Produce word for word the lines of the data below running from the one that has "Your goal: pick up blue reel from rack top" to the one that has "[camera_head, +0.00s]", inclusive, and no others.

Data from robot episodes:
──────────
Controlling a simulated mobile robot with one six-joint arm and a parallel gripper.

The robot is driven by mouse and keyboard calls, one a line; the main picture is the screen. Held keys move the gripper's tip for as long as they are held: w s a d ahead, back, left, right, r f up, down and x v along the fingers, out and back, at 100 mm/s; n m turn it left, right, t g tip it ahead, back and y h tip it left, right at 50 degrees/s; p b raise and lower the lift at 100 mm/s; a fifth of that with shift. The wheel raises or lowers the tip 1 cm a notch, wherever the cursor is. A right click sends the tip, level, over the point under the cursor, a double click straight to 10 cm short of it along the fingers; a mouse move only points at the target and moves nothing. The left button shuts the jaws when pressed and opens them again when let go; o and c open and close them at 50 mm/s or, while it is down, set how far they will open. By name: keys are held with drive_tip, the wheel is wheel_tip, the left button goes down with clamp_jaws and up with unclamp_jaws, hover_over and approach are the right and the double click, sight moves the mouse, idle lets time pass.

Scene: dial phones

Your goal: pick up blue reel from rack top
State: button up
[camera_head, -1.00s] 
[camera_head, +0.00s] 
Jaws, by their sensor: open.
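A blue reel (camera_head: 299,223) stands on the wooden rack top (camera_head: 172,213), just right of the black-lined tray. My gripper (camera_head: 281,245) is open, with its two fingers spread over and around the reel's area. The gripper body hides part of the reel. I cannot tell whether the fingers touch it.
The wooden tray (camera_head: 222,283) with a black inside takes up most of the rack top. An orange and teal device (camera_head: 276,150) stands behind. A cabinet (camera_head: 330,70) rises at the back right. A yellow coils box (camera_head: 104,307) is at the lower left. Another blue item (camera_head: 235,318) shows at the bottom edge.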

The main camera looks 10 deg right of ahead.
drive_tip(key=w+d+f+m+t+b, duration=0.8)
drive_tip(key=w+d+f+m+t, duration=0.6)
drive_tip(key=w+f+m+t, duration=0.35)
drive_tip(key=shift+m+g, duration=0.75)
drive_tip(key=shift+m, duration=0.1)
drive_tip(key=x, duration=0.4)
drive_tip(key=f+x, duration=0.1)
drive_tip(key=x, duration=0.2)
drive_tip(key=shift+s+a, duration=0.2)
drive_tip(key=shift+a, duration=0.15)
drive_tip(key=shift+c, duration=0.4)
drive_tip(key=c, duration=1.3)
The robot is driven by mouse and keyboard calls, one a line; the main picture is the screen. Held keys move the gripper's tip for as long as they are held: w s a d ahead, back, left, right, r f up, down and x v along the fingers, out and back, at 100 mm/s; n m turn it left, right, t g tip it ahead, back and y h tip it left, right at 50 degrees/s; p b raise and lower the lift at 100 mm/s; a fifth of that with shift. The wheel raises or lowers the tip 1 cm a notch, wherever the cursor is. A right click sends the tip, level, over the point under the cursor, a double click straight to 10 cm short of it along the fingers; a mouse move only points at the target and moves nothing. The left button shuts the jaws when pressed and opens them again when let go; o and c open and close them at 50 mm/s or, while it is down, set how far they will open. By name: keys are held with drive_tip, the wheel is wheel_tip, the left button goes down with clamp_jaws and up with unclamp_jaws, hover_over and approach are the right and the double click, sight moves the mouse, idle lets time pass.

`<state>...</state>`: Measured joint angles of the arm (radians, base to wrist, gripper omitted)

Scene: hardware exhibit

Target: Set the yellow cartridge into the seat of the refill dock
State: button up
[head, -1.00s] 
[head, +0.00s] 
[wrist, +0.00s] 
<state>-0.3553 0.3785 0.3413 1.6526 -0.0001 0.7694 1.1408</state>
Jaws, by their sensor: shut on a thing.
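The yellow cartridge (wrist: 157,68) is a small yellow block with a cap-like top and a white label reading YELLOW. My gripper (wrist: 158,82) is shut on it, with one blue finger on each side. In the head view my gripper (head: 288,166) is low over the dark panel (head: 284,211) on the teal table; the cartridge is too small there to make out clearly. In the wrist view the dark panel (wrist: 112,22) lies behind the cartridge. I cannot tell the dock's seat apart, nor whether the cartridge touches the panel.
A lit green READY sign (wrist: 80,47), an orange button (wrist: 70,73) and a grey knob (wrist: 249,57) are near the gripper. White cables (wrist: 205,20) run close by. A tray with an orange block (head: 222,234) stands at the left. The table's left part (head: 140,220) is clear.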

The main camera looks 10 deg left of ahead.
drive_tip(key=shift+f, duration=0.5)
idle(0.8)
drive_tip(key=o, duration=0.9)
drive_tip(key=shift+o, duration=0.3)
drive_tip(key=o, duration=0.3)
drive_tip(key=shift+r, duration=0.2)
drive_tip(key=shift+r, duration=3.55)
──────────
▶ _SOLUTION BELOW_:
Your goal: pick up blue reel from rack top
State: button up
[camera_head, -1.00s] 
[camera_head, +0.00s] 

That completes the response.